Même si Olivier de Schutter dénonce le recours au biocarburant comme une « fausse bonne idée », les Européens vont de l’avant : au Soudan, le responsable du groupe sucrier Kenana (propriété du gouvernement soudanais et de fonds arabes) vient de faire savoir qu’une première cargaison de cinq millions de litres d’ethanol, pour une valeur de 3,3millions de dollars, venait de partir en direction de Rotterdam d’où elle sera vendue au sein de l’Union européenne. Au départ de la canne à sucre, l’éthanol a été produit dans une usine située dans l’Etat du Nil blanc, à 250 km au sud de Khartoum. En juin dernier, le président soudanais Omar el-Béchir, inaugurant un vaste programme de transformation de canne à sucre en bio carburant, avait confirmé que son pays a pour ambition de devenir le leader mondial de la production de l’ethanol et le groupe Kenana envisage de faire passer sa production à 200 millions de litres d’ici trois ans.
En République démocratique du Congo, selon l’ONG GRAIN, près de six millions d’hectares de terres agricoles auraient été concédées à des entreprises étrangères et la Chine aurait le projet de remettre en activité les anciennes plantations de palmiers à huile pour y produire elle aussi des biocarburants.
Cette faim de terres, qui pousse les pays riches à délocaliser leur sécurité alimentaire, la faisant reposer sur d’autres régions du monde, inquiète Olivier de Schutter. Il relève qu’en Afrique sub saharienne, les droits d’usage des terres ne sont jamais réellement sécurisés et que, si elles ne tiennent pas compte des populations locales, les acquisitions de terres pourraient à l’avenir générer de graves conflits. Il souligne aussi que les droits des pasteurs sont particulièrement négligés, alors que les populations qui nomadisent sur des terres considérées comme « vides » sont au nombre de sept millions en Somalie et en Ethiopie, de quatre millions au Soudan…

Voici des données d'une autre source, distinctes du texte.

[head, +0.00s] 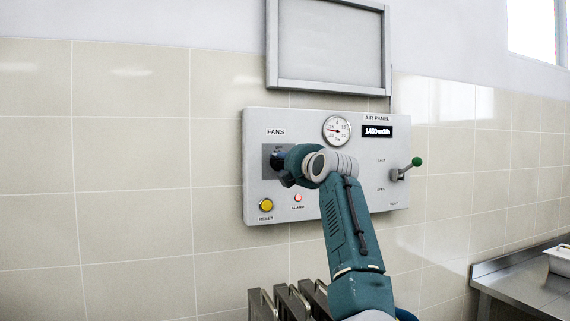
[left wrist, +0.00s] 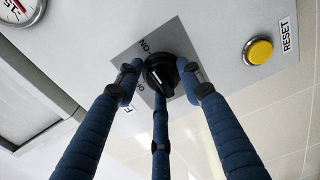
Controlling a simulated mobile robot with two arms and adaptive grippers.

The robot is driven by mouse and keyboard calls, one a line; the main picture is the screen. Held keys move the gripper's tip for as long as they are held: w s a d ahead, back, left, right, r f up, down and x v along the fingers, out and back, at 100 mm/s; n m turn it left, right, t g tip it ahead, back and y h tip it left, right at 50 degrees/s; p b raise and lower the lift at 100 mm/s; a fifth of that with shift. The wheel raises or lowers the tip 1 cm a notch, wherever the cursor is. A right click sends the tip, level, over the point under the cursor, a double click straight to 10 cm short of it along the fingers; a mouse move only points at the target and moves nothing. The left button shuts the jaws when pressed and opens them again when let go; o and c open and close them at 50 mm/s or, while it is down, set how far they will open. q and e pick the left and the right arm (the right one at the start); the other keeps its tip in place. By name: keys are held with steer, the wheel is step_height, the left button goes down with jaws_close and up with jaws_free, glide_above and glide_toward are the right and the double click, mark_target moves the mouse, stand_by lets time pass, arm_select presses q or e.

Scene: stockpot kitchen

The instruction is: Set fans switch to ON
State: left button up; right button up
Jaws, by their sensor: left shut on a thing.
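The fans switch (left wrist: 160,68) is a black rotary knob on a grey square plate (left wrist: 184,39), with an ON label beside it. My left gripper (left wrist: 160,82) is shut on the knob, its blue fingers around it. In the head view the left gripper (head: 281,166) covers most of the knob, in front of the grey plate (head: 267,149) under the FANS label. I cannot tell which position the knob points to. My right gripper is in neither view.
The air panel (head: 228,170) on the tiled wall also carries a gauge (head: 337,130), a display (head: 377,131), a green-tipped lever (head: 416,162), a red alarm light (head: 298,198) and a yellow reset button (head: 266,205). A steel counter (head: 520,290) stands at lower right.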

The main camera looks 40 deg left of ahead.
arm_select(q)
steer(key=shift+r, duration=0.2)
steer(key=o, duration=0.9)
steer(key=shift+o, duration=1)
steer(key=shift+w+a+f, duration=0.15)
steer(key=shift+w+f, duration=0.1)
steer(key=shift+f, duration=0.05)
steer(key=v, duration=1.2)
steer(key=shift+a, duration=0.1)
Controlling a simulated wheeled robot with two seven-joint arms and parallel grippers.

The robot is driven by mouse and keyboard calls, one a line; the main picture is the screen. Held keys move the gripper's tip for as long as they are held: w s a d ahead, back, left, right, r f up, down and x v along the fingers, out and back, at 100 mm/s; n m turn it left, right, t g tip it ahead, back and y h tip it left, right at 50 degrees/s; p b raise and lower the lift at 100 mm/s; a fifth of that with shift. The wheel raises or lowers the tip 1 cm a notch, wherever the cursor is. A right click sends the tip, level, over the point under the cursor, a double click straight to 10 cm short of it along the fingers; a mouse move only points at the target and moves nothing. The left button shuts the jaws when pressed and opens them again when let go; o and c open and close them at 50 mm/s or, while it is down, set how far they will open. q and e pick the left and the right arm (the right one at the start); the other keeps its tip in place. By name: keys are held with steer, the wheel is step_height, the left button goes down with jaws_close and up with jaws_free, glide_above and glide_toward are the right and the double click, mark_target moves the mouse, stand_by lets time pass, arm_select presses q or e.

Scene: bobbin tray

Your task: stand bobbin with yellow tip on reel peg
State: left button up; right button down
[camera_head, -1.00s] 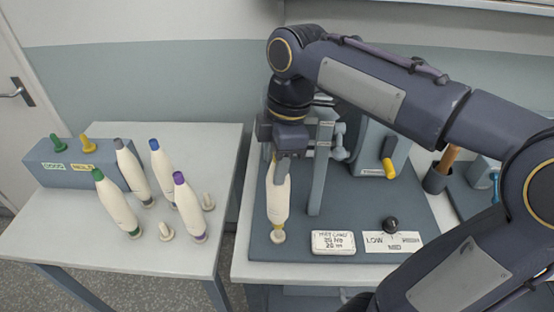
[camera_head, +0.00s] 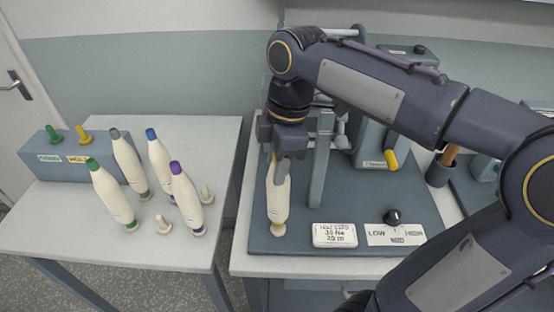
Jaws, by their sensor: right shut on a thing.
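A cream bobbin (camera_head: 278,197) stands near upright at the front left of the grey machine board (camera_head: 262,243). A yellow band shows near its lower end; its top is mostly hidden by the jaws, with a sliver of yellow beside them. My right gripper (camera_head: 284,157) is shut on its upper part, from above. Directly under the bobbin is a small cream foot (camera_head: 278,230), the reel peg's base as far as I can tell. The peg itself is hidden, and I cannot tell whether the bobbin is fully seated. My left gripper is not in view.
A grey post (camera_head: 322,165) rises close right of the held bobbin. A label block (camera_head: 334,235) lies in front.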

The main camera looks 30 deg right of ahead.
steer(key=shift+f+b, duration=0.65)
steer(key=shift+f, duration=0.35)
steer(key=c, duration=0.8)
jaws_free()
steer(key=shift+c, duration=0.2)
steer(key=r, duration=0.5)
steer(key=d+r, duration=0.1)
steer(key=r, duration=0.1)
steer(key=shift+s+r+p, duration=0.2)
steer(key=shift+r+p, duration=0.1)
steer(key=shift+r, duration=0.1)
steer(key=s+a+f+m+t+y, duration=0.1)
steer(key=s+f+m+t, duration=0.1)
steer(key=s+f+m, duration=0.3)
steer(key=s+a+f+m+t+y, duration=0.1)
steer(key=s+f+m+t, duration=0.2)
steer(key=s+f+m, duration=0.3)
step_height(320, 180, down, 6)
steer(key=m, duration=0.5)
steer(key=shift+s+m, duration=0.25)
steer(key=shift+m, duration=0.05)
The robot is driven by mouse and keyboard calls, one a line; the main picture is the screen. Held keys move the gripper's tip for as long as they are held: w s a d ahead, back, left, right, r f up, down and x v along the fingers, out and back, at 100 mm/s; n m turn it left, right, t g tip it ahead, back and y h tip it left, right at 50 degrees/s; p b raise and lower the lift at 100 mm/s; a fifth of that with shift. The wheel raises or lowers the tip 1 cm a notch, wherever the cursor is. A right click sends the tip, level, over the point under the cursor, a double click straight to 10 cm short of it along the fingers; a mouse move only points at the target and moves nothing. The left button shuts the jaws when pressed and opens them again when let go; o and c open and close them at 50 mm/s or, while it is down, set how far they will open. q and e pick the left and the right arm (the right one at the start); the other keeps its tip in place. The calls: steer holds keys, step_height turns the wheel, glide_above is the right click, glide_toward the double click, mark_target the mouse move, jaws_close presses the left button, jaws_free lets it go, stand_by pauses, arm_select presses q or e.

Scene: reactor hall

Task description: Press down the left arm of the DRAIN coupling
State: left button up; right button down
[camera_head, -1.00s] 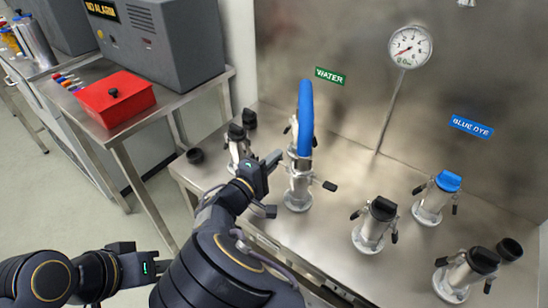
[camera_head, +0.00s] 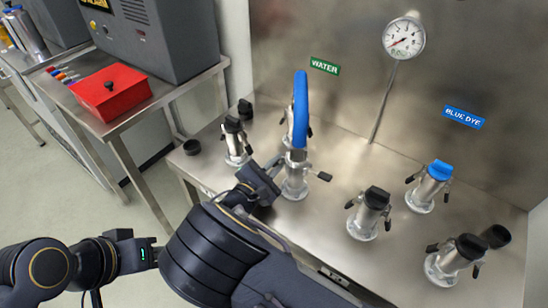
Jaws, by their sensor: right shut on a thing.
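A steel coupling (camera_head: 295,183) stands upright on the steel bench, with a blue hose (camera_head: 301,105) arching up from it towards a coupling behind. No DRAIN label is readable in view. The coupling's right arm (camera_head: 324,176) sticks out to the right with a black tip. Its left arm is hidden by my right gripper (camera_head: 270,184), which is at the left side of the coupling and shut on what appears to be that arm. My left gripper (camera_head: 148,254) is at the lower left, away from the couplings; its jaws cannot be made out.
Capped couplings stand at left (camera_head: 236,142), right (camera_head: 368,215), far right (camera_head: 455,259) and, blue-capped, under the BLUE DYE sign (camera_head: 427,187). A WATER sign (camera_head: 325,66) and gauge (camera_head: 404,38) are on the back wall. A red box (camera_head: 111,93) sits on the side table.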

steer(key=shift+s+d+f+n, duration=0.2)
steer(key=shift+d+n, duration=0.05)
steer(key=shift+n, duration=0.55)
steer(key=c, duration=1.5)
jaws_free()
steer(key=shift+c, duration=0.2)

Plaidant pour que le droit des peuples indigènes soit pris en compte, que les communautés locales soient consultées, le rapporteur spécial de l’ONU souligne aussi que cet accaparement des dernières terres disponibles est aussi le résultat de l’échec global des politiques agricoles : dans les pays du Sud, les investissements dans le domaine agricole ont été insuffisants ou non durables et surtout, dans les pays riches, l’agriculture intensive a épuisé le sol et asséché les nappes aquifères. Et de conclure qu’avant même de chercher à réguler les achats de terres, il faudrait se demander pourquoi on en est arrivé à considérer une telle éventualité comme une option souhaitable…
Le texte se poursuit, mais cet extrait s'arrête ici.